▶ WHAT IS REQUIRED
Collect every line of the records below that contains the word "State".

### ROWS

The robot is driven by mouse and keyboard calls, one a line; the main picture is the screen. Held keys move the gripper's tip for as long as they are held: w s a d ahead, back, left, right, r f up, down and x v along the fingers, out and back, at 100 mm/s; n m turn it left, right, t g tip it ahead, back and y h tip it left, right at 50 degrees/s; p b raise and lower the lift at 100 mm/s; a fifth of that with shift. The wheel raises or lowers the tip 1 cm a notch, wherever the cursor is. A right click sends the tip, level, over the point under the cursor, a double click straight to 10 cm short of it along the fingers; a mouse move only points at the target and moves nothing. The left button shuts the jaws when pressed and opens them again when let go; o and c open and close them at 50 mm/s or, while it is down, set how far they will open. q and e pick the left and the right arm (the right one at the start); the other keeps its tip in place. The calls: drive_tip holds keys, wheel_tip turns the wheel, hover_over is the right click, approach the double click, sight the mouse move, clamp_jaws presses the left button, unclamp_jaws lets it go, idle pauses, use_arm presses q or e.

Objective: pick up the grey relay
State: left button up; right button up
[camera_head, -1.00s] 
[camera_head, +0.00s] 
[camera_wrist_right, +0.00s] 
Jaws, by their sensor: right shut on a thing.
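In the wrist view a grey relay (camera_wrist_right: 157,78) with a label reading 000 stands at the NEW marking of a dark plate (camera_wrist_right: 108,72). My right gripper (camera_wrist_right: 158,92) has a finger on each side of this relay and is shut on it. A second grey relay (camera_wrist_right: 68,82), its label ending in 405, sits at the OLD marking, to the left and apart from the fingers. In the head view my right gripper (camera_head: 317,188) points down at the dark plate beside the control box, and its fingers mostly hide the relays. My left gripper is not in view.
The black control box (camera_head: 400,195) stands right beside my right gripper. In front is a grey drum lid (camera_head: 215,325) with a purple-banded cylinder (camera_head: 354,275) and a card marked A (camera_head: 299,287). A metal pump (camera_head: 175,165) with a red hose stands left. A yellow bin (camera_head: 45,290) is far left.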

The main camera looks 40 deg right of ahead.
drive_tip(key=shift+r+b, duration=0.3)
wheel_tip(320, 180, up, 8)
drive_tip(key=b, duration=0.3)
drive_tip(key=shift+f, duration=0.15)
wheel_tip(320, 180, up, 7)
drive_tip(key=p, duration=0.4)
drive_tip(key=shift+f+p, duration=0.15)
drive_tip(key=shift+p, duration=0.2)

######
### ROWS

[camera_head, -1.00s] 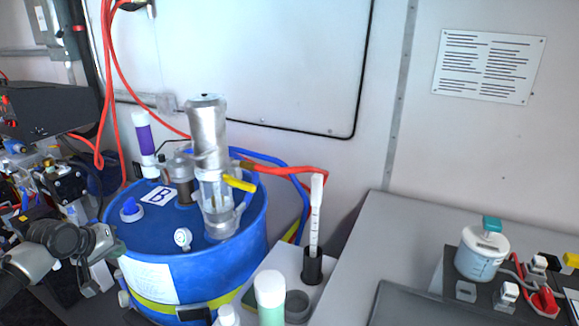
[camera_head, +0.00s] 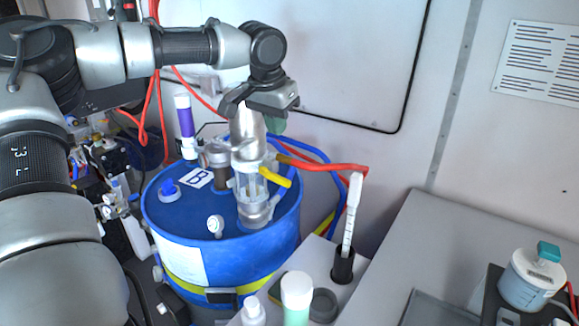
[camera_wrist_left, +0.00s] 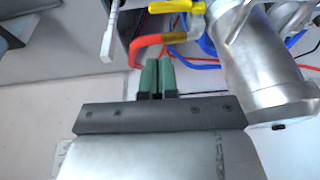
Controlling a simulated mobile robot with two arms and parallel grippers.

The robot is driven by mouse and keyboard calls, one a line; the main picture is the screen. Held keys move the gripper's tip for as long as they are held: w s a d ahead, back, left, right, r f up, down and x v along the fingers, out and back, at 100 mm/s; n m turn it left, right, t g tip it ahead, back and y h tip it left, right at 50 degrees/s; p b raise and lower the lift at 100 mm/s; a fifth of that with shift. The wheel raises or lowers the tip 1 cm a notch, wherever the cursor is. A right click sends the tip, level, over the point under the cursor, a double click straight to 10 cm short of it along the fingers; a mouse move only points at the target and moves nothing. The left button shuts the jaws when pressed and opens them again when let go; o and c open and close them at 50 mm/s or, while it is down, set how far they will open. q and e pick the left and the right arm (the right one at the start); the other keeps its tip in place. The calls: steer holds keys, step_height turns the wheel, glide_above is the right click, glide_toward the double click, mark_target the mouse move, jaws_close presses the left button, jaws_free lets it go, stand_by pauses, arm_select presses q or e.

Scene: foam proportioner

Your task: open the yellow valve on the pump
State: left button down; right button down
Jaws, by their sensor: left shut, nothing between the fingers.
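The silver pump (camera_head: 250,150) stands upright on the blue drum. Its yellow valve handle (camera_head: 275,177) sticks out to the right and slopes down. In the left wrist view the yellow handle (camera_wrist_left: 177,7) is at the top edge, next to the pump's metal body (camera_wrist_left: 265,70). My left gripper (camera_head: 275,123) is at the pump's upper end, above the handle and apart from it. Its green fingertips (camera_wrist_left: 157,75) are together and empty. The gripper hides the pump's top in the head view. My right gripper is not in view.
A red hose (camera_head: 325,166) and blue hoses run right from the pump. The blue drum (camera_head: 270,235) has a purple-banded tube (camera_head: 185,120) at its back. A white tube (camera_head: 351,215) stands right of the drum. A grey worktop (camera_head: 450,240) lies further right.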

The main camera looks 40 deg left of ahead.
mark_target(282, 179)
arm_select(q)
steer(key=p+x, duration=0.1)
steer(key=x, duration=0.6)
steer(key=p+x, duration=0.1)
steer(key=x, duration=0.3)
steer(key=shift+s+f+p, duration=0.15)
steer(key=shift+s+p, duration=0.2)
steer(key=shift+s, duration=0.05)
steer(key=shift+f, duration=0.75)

######

▶ FINAL RESULT
State: left button up; right button up
State: left button down; right button down

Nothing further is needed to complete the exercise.